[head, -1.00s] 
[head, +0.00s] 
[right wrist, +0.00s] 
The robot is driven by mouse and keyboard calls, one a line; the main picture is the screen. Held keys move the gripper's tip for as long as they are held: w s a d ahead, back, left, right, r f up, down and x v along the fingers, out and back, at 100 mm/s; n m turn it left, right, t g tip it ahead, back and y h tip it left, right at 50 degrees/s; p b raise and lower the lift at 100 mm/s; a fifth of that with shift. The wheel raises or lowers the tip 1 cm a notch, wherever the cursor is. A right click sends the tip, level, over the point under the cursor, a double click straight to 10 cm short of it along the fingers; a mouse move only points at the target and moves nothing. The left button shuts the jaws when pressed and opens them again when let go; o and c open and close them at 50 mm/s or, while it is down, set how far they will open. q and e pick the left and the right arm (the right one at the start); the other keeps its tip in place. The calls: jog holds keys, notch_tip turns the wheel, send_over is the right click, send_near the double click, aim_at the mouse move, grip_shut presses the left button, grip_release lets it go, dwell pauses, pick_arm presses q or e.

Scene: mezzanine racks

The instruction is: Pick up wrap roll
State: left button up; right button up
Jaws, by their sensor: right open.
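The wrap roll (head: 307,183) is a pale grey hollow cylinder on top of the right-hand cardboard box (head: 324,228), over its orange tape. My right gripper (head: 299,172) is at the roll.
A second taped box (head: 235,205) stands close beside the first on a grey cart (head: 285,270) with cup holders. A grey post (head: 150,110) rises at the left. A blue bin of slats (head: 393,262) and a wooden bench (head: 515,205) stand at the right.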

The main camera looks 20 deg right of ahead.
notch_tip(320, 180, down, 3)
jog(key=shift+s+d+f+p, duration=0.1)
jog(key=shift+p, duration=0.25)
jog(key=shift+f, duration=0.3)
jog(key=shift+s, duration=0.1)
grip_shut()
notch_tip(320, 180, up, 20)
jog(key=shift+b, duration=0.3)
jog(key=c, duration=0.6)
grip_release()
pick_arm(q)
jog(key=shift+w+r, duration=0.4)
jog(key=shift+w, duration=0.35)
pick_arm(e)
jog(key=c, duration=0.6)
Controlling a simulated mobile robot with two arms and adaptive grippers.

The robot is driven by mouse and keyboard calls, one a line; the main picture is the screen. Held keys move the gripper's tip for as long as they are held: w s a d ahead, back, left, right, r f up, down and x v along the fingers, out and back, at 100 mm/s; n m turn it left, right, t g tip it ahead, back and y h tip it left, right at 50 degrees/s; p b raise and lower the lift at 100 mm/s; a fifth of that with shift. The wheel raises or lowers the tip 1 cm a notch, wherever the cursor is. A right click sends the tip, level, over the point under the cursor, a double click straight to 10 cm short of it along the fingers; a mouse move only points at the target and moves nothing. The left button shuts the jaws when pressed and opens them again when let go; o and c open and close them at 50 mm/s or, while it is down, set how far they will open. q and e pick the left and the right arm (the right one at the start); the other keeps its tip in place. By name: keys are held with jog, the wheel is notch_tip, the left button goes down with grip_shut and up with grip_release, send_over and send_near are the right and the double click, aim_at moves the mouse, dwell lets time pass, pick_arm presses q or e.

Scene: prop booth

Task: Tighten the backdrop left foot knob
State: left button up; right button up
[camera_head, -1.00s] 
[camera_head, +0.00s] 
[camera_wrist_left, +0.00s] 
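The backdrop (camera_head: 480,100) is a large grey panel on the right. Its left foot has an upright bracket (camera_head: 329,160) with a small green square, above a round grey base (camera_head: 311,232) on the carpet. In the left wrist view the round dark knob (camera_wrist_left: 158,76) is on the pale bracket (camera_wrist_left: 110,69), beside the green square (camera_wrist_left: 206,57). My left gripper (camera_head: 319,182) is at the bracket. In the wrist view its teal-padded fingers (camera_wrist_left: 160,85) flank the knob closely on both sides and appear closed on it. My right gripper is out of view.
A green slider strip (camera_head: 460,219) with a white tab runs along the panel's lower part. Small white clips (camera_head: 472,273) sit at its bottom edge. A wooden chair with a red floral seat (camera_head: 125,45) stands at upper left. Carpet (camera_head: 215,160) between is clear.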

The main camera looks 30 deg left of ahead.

## Your goal:
For the listing above, identify each line bearing "Scene".

## Correct answer:
Scene: mezzanine racks
Scene: prop booth

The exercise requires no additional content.